As you know I’m a huge fan of fast, simple, vegan food so I’ll whip my disclaimer in early: this recipe made enough deliciousness for 2-3 people but it’s a fiddly process, so next time I’ll be smarter and make a larger batch.
There was one lovely triangle left in the fridge the next day that was delicious re-heated in the oven, so you could definitely cook once and eat for a few days if you made a larger batch.
Or just become super popular by rocking up with them to BBQs and parties.
Trade for cocktails, anyone?
Sprinkle with sesame, poppy or chia seeds to make them look pretty and pair their hot, sweet spiciness with a fresh, tangy mint sauce and you have a feast fit for an Indian Princess.
Sparkle on, glitterbugs! xx
- 1 large sweet potato, peeled and sliced
- ½ cup Tandoori paste
- ½ cup raw cashews
- ½ cup water
- 1 tbsp fresh lemon juice
- Dash of sea salt
- Half a packet of filo pastry sheets (note that the refrigerated kind is easier to work with than the pre-frozen sheets - usually located near the fresh noodles in the fridge section of the supermarket)
- Olive Oil spray
- 3 tbsp chia seeds
- In a food processor or high-speed blender, blend cashews, lemon, water and salt on high until smooth and creamy.
- In a large, airtight container, combine Tandoori paste, cashew 'yoghurt' and sweet potato slices. Pop the lid on and give it a good shake until the marinade covers all the potato.
- Place container in fridge overnight.
- The next day/night, remove container from fridge and pre-heat oven to 180C.
- Lay potato slices on a baking sheet and tray and pour marinade over the top. Bake until potato is soft.
- Remove potato from oven, place in a bowl and mash with a fork, and allow to cool.
- Allow 3 filo sheets per triangle/parcel and spray oil between each sheet before turning it over onto itself. Fill with a few spoonfuls of potato mixture (depending on how large you want them) and roll up into triangles or parcels.

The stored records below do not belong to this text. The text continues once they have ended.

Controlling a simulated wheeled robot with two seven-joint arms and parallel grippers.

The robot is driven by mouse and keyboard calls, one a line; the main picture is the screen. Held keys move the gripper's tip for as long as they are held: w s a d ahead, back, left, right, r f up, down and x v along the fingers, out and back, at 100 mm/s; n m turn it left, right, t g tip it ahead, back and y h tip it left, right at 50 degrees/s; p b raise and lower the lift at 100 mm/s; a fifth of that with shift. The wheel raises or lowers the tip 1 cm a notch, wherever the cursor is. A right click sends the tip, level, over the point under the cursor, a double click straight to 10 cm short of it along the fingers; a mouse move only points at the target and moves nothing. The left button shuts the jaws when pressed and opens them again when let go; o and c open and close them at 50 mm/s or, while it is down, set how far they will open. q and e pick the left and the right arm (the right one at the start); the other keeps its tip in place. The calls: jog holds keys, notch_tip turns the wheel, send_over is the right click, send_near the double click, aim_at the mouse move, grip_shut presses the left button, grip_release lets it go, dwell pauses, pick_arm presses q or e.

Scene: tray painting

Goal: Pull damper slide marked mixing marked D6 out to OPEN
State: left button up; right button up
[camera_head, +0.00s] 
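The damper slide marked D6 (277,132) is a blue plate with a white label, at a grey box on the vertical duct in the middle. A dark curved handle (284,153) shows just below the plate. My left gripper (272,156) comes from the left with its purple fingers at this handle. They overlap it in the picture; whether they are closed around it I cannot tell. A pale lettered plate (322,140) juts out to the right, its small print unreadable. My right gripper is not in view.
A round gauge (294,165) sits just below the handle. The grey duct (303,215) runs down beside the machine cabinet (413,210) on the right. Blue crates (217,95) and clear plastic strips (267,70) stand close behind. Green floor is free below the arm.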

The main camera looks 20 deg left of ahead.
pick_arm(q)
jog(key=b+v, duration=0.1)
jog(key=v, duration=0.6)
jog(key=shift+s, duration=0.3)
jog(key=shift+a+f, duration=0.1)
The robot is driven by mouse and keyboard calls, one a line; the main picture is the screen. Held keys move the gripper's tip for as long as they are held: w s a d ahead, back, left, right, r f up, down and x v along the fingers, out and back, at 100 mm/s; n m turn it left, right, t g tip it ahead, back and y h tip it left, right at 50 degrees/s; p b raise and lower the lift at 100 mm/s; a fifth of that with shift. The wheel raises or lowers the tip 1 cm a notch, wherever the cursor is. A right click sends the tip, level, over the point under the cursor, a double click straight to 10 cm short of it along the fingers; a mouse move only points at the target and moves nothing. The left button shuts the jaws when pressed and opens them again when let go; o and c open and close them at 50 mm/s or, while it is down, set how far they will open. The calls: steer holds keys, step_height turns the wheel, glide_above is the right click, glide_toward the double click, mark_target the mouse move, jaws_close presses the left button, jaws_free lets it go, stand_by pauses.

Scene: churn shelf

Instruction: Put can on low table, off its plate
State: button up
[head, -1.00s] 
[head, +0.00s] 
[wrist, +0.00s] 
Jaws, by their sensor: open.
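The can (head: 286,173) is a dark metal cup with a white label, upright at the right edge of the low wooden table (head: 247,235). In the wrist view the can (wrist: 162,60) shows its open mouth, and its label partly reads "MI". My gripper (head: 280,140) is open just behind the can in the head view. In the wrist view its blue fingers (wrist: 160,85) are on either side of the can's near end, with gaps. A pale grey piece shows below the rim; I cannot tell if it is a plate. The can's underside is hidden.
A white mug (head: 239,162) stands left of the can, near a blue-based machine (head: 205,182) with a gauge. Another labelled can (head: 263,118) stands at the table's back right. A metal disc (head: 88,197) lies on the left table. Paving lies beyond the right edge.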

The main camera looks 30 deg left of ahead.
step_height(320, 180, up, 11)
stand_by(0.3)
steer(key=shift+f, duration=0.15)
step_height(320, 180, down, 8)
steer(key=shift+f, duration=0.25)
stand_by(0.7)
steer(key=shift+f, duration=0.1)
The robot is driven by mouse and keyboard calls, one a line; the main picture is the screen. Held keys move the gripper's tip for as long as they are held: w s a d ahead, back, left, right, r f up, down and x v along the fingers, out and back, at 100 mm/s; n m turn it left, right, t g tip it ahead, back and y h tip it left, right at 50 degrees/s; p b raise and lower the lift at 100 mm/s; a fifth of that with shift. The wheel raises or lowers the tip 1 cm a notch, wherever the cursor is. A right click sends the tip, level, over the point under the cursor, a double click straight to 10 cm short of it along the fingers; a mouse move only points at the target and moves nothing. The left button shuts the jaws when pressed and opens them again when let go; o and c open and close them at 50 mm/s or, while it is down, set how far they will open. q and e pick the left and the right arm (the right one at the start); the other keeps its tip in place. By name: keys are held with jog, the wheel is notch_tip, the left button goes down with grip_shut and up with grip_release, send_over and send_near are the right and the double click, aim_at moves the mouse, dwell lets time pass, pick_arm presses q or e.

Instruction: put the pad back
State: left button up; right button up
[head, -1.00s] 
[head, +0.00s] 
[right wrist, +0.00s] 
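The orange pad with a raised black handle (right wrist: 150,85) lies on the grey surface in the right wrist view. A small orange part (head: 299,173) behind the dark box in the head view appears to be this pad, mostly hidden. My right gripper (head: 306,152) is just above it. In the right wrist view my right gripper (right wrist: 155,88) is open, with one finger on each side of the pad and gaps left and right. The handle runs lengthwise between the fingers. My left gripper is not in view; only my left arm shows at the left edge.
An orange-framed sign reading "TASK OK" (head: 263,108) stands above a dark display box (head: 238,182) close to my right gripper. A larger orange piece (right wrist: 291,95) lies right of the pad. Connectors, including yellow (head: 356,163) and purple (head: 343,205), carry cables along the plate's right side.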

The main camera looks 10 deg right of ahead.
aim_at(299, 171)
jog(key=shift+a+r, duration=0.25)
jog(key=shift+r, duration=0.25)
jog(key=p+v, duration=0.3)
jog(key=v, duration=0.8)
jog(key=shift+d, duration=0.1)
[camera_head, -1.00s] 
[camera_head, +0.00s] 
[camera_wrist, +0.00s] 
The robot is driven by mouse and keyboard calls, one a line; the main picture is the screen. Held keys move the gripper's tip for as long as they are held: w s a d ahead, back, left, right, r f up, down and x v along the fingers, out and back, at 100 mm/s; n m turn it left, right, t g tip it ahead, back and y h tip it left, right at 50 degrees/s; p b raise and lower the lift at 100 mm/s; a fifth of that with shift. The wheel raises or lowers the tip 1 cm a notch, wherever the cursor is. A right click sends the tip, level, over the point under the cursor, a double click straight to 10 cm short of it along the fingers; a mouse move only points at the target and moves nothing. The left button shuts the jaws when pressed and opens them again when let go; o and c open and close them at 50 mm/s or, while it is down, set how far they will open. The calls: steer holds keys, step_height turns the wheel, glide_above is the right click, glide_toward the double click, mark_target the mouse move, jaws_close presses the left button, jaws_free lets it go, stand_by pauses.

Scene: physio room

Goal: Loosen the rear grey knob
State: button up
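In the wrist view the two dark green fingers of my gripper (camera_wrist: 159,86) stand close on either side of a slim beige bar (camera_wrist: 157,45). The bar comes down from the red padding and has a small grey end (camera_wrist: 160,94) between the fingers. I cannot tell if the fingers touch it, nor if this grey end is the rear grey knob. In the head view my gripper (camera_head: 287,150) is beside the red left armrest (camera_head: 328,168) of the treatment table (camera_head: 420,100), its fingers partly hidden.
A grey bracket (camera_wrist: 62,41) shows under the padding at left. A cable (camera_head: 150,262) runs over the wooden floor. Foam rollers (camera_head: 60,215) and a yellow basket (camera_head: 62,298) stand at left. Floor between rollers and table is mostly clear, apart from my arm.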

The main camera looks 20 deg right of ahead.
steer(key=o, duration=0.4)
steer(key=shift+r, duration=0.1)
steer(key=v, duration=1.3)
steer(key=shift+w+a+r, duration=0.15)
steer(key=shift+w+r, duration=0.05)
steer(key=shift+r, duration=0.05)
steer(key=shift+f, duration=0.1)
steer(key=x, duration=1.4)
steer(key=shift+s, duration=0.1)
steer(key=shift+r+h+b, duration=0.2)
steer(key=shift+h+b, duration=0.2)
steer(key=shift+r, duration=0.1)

- Place parcels on a clean baking sheet and top each with a spray of oil and a sprinkle of chia seeds.
- Bake until golden.
- Serve with a fresh, crunchy salad and minty 'yoghurt' dressing.
- ½ cup raw cashews
- ¼ cup water
- 3 tbsp fresh lemon juice
- 1 tbsp apple cider vinegar
- ½ cup coriander
- 1 cup mint
- 4 spring onions, sliced
- In a food processor, blend mint, coriander and spring onion on low-speed until finely chopped. Transfer to a bowl and set aside.
- Next, blend cashews, water, lemon juice and vinegar on high-speed until creamy. Add a little more water if needed.
- In a bowl, combine cashew 'yoghurt' with the chopped herbs.